• [Recorded data]

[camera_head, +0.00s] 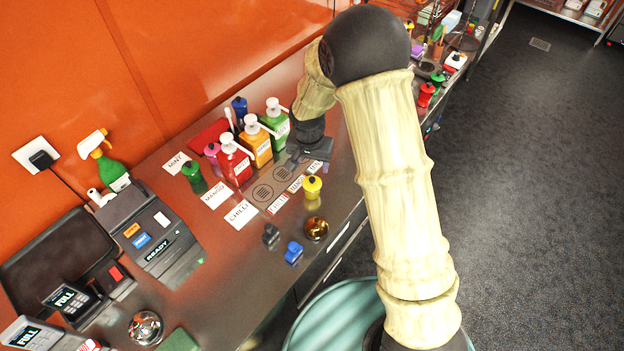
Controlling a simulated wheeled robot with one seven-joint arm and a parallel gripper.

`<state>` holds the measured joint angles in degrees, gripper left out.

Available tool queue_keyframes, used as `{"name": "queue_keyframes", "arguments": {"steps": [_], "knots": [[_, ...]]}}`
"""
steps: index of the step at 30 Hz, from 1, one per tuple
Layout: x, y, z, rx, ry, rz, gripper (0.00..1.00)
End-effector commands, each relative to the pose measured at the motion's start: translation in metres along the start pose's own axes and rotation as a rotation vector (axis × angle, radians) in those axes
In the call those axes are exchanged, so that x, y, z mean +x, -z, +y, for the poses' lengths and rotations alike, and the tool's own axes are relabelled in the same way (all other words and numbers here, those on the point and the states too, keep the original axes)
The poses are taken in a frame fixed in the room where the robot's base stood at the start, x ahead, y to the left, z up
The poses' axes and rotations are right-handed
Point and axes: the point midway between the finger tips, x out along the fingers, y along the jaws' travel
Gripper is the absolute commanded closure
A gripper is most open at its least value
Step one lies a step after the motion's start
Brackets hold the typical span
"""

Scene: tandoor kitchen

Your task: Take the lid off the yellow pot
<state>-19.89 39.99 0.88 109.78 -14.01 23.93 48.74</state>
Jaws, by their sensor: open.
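The small yellow pot (312,190) stands on the brown counter, right of the row of white name cards. A small dark knob shows on its top, so its lid appears to be on. My gripper (318,151) hangs over the counter behind the yellow pot, near the bottles, and is apart from the pot. It is open. Its fingers are small and dark in this view, and I see nothing held between them.
Red, orange and green pump bottles (255,140) stand left of my gripper.

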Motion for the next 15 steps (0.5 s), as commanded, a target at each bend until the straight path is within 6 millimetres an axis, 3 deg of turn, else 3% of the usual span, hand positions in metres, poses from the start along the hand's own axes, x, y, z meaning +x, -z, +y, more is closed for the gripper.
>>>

• [What is being asked] Report the number of lines that contain "point", with no other words.

• [Task answer] 2